Origin of the Ancient and Accepted Scottish Rite

The Ancient and Scottish Rite is one of two "next steps" for Master Masons who desire more light within the Order of Freemasonry. In actuality, there are two branches of Freemasonry where this light can be received. The first branch, called the York Rite, consists of several degrees ending with Knights Templarism. 

The second branch, called the Scottish Rite, consists of 29 degrees ranging from the 4° through the 33° (Degree Structure). Each degree provides a greater insight into the first three degrees of the Symbolic or "Blue" Lodge. The Scottish Rite is so situated that as a Master Mason proceeds through the Scottish Rite Degrees, the greater mysteries of the Symbolic degrees will be revealed, thus promoting a better kinship with humanity and GOD. These lessons of the Scottish Rite are taught through a series of plays that reflect the allegory of the degree. Each lesson is based on characters or events from Biblical text or ancient history. 
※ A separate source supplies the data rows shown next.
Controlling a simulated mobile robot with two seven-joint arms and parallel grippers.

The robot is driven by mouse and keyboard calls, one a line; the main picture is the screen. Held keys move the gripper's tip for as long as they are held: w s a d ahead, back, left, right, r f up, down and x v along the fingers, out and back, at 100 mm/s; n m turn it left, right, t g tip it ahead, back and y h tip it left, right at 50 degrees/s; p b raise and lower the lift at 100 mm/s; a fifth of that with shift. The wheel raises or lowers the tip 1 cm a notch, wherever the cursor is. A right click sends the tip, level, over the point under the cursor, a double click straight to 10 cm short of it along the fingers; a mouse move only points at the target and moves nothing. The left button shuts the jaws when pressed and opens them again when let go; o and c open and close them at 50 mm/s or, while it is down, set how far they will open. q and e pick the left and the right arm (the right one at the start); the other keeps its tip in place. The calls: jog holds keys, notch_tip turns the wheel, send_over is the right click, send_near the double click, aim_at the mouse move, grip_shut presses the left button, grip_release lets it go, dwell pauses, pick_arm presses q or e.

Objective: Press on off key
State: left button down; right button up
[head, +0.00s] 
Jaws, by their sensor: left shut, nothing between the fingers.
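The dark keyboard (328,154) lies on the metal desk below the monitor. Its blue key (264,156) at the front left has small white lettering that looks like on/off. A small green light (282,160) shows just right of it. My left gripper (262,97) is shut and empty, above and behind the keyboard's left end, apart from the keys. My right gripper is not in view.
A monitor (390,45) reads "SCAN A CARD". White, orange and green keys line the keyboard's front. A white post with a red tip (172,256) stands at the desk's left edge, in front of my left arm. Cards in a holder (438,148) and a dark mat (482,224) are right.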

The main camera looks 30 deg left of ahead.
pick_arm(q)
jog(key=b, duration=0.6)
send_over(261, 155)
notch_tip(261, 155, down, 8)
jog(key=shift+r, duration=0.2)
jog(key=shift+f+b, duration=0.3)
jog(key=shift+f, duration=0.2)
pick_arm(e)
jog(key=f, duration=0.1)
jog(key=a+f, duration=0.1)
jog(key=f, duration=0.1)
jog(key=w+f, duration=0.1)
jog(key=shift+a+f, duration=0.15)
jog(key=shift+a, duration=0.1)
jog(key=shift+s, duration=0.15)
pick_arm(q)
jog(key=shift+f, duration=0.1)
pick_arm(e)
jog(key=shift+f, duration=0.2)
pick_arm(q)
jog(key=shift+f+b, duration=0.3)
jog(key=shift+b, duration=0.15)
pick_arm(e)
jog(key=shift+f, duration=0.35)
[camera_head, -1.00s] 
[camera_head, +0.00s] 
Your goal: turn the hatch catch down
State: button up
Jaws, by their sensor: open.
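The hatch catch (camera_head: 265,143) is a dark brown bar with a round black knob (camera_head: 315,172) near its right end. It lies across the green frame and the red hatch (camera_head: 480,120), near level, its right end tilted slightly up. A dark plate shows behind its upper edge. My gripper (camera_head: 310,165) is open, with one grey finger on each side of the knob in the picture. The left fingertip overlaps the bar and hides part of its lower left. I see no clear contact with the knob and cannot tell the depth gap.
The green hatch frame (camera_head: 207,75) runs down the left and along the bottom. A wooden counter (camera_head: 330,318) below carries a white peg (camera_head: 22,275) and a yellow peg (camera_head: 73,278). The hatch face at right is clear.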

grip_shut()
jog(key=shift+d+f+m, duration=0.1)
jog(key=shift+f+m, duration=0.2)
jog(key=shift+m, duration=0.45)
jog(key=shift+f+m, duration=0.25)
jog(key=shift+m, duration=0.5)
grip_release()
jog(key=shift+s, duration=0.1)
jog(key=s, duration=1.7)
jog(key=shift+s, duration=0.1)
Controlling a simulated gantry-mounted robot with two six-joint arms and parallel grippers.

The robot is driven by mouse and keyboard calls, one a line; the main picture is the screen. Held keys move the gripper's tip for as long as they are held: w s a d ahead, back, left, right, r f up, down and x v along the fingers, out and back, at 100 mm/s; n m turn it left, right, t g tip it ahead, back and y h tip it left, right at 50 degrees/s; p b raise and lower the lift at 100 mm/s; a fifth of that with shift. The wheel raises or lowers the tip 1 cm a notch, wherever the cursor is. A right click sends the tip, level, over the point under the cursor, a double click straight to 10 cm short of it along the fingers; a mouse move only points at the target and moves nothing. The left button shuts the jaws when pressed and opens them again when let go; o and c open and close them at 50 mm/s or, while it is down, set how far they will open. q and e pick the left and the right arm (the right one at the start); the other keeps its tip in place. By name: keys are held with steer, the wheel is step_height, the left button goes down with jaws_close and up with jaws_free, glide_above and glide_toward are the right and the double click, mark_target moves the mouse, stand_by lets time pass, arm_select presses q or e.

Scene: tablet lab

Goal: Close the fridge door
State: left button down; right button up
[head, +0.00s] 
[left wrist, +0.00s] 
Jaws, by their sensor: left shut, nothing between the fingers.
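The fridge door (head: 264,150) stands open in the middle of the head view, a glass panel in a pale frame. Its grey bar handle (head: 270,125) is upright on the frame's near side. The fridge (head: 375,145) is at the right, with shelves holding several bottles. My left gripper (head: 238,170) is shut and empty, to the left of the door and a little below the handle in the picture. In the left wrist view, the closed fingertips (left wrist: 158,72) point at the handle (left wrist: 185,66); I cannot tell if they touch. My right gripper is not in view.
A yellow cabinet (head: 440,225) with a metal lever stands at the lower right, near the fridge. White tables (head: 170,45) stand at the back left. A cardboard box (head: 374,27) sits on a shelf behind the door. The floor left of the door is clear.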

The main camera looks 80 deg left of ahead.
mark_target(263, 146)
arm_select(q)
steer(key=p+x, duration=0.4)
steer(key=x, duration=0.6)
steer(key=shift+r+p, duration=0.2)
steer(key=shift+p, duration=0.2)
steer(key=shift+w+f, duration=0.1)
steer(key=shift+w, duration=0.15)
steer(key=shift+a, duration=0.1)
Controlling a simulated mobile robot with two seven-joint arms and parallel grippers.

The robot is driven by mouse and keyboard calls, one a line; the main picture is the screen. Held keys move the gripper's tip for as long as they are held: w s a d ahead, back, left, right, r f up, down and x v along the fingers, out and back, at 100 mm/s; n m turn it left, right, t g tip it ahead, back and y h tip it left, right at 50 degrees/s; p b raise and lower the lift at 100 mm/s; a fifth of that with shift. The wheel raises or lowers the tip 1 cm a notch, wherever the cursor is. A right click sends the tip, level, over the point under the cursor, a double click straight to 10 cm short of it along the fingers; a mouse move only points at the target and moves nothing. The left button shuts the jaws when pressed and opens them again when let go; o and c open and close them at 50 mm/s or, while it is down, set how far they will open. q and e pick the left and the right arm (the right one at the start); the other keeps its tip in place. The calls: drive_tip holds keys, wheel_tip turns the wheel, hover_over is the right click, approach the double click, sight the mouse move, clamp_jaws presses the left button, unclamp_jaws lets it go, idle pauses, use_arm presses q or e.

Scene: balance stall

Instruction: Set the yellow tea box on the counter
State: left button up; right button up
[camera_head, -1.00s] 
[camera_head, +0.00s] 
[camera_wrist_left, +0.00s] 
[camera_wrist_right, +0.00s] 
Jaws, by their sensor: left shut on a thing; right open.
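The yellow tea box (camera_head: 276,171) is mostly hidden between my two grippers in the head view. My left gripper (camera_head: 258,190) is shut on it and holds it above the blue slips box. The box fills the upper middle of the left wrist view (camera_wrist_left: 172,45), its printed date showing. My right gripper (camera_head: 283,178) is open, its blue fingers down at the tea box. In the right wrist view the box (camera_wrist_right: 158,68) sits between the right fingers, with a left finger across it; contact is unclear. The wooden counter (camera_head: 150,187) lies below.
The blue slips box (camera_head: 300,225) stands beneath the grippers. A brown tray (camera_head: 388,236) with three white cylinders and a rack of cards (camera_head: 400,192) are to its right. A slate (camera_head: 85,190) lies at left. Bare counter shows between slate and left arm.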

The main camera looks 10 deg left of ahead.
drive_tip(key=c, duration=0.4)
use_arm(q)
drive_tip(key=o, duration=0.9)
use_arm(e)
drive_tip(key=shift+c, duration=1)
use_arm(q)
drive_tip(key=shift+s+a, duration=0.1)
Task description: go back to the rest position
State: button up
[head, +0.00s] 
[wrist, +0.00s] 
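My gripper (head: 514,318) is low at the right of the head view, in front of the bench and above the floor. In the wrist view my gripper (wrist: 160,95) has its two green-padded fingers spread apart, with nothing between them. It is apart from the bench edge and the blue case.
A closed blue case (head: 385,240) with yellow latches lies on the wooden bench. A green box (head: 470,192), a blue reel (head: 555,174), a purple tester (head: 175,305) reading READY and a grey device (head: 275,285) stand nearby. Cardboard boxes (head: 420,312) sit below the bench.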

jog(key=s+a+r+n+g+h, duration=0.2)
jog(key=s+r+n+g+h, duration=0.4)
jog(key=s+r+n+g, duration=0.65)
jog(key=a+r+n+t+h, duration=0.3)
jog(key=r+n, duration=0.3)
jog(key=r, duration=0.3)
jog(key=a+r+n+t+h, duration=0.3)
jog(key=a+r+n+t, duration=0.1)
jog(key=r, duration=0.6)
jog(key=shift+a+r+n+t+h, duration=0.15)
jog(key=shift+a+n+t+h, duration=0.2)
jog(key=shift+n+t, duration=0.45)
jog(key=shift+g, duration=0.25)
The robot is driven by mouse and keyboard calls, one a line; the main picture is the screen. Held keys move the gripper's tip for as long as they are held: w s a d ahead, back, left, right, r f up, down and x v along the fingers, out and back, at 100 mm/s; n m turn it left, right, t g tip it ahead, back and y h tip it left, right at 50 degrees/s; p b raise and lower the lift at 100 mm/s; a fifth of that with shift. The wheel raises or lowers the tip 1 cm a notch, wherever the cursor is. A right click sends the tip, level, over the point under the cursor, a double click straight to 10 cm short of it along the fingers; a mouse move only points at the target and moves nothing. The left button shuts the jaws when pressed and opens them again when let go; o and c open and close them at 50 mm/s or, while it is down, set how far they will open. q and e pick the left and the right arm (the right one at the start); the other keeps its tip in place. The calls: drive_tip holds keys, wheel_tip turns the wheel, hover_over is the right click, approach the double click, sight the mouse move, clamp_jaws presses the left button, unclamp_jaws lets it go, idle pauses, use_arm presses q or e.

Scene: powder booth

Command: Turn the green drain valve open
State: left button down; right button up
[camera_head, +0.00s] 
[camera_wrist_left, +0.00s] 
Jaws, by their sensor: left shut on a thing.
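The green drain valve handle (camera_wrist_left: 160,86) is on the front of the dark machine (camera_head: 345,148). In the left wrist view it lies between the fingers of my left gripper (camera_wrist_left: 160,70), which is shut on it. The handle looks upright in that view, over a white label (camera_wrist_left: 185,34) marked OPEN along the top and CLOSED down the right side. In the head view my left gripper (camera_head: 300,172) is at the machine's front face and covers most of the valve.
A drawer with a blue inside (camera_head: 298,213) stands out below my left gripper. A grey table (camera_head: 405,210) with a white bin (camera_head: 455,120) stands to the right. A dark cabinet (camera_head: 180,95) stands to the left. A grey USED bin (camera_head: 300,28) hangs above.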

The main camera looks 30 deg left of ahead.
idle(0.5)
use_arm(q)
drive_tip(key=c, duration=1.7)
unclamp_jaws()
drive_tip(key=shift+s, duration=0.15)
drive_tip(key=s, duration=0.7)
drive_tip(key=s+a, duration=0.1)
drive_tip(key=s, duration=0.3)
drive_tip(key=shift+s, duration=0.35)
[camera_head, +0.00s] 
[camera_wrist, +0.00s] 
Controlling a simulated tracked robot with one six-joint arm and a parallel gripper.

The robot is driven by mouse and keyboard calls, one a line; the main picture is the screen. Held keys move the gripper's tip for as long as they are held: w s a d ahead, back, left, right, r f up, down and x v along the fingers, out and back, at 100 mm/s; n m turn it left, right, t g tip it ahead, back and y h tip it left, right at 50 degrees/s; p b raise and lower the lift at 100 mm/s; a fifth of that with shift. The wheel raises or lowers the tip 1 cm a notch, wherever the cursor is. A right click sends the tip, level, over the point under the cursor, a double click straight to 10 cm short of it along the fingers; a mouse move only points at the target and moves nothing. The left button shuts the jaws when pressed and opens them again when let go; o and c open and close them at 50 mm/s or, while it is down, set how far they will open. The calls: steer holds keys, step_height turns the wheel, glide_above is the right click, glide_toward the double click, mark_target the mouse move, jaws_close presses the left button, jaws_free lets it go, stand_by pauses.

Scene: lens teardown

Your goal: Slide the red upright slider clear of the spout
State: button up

Although thought to be of Scottish ancestry, the Scottish Rite was actually conceived in France during the 18th century. Masons from Scotland fled to France when their homeland became politically unstable. Early French documents referred to these Masons as "Ecossais" meaning Scottish. It is thought that these Scottish masons formed a series of twenty-five degrees. These degrees eventually came to the United States. The first Supreme Council consisting of thirty-three degrees was formed in 1801 in Charlston, South Carolina. From that point on, Supreme Councils of the Ancient and Accepted Scottish Rite have been founded in many countries all over the world.